# SET TASK
Write out, exactly as given, every line from the one holding "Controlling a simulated" to the one holding "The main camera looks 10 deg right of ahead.", including both.

# PROVIDED MATERIAL

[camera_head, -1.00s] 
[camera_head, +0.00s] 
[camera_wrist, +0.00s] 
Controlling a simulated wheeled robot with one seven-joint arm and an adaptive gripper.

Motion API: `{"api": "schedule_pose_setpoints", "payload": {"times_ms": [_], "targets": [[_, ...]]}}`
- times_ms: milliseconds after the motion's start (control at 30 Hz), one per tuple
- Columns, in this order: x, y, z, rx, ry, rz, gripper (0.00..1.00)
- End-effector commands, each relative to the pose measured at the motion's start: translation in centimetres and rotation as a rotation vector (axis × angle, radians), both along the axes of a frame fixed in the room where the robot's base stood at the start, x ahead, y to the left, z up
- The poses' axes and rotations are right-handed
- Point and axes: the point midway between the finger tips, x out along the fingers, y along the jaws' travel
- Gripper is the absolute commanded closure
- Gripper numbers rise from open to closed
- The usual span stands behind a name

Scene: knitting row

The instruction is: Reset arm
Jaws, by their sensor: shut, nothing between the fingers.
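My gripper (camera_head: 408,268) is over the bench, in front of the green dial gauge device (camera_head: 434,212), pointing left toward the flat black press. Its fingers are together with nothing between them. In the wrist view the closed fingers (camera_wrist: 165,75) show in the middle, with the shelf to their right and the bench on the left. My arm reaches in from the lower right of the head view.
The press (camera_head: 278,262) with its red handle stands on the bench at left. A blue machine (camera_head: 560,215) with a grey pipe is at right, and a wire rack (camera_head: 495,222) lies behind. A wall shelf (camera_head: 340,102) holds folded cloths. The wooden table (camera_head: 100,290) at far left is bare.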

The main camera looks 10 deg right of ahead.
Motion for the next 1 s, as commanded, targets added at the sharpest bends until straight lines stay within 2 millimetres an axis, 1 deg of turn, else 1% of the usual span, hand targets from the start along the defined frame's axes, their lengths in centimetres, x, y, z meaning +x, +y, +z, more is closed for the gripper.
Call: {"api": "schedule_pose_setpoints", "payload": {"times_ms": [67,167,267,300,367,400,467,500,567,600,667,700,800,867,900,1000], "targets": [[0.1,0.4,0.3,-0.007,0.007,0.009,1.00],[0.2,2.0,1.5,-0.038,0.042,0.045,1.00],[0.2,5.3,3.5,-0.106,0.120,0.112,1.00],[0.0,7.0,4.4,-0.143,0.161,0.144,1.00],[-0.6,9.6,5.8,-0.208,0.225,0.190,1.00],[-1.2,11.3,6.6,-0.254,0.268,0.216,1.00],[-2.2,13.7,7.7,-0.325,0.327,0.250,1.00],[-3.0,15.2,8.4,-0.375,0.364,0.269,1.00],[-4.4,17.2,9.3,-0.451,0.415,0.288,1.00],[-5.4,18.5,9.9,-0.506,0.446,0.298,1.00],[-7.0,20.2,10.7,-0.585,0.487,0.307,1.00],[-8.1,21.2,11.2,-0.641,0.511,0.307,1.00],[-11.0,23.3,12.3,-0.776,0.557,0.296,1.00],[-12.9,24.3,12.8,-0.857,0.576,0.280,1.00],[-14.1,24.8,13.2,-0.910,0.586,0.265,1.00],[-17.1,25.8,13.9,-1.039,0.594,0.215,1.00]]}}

# ANSWER TO THIS TASK
Controlling a simulated wheeled robot with one seven-joint arm and an adaptive gripper.

Motion API: `{"api": "schedule_pose_setpoints", "payload": {"times_ms": [_], "targets": [[_, ...]]}}`
- times_ms: milliseconds after the motion's start (control at 30 Hz), one per tuple
- Columns, in this order: x, y, z, rx, ry, rz, gripper (0.00..1.00)
- End-effector commands, each relative to the pose measured at the motion's start: translation in centimetres and rotation as a rotation vector (axis × angle, radians), both along the axes of a frame fixed in the room where the robot's base stood at the start, x ahead, y to the left, z up
- The poses' axes and rotations are right-handed
- Point and axes: the point midway between the finger tips, x out along the fingers, y along the jaws' travel
- Gripper is the absolute commanded closure
- Gripper numbers rise from open to closed
- The usual span stands behind a name

Scene: knitting row

The instruction is: Reset arm
Jaws, by their sensor: shut, nothing between the fingers.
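My gripper (camera_head: 408,268) is over the bench, in front of the green dial gauge device (camera_head: 434,212), pointing left toward the flat black press. Its fingers are together with nothing between them. In the wrist view the closed fingers (camera_wrist: 165,75) show in the middle, with the shelf to their right and the bench on the left. My arm reaches in from the lower right of the head view.
The press (camera_head: 278,262) with its red handle stands on the bench at left. A blue machine (camera_head: 560,215) with a grey pipe is at right, and a wire rack (camera_head: 495,222) lies behind. A wall shelf (camera_head: 340,102) holds folded cloths. The wooden table (camera_head: 100,290) at far left is bare.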

The main camera looks 10 deg right of ahead.

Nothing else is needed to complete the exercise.